Supplied material.
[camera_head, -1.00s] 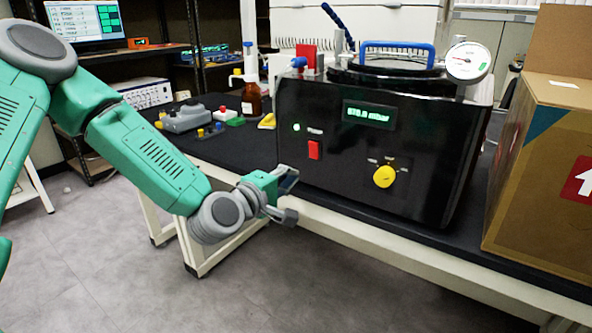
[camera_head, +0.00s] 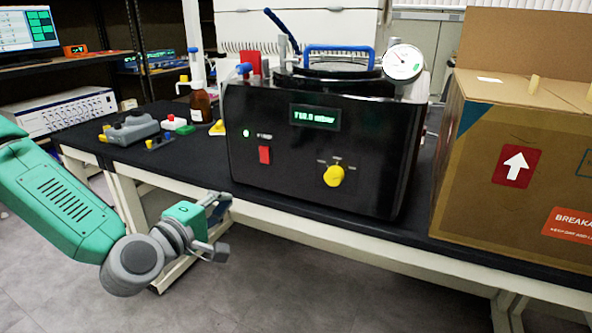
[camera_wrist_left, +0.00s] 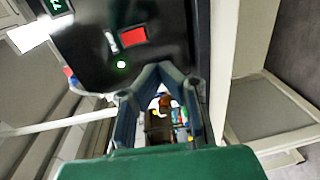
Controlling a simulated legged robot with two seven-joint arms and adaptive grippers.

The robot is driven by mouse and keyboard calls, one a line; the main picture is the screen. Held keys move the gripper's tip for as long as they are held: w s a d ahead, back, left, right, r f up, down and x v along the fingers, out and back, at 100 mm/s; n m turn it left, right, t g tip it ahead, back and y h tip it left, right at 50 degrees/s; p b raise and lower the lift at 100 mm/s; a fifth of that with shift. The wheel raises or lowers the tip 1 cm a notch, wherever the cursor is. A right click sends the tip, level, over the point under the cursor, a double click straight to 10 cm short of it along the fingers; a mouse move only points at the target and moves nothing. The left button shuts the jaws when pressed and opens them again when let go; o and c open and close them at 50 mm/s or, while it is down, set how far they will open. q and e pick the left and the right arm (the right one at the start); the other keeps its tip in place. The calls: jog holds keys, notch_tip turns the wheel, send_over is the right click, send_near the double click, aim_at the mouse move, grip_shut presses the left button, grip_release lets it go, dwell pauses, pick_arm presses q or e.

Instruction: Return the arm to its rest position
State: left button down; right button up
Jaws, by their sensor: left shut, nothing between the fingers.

Objective. Copy exactly, and only, the lines from the one containing "The robot is" through the one containing "State: left button down; right button up".

Result for this task.
The robot is driven by mouse and keyboard calls, one a line; the main picture is the screen. Held keys move the gripper's tip for as long as they are held: w s a d ahead, back, left, right, r f up, down and x v along the fingers, out and back, at 100 mm/s; n m turn it left, right, t g tip it ahead, back and y h tip it left, right at 50 degrees/s; p b raise and lower the lift at 100 mm/s; a fifth of that with shift. The wheel raises or lowers the tip 1 cm a notch, wherever the cursor is. A right click sends the tip, level, over the point under the cursor, a double click straight to 10 cm short of it along the fingers; a mouse move only points at the target and moves nothing. The left button shuts the jaws when pressed and opens them again when let go; o and c open and close them at 50 mm/s or, while it is down, set how far they will open. q and e pick the left and the right arm (the right one at the start); the other keeps its tip in place. The calls: jog holds keys, notch_tip turns the wheel, send_over is the right click, send_near the double click, aim_at the mouse move, grip_shut presses the left button, grip_release lets it go, dwell pauses, pick_arm presses q or e.

Instruction: Return the arm to its rest position
State: left button down; right button up

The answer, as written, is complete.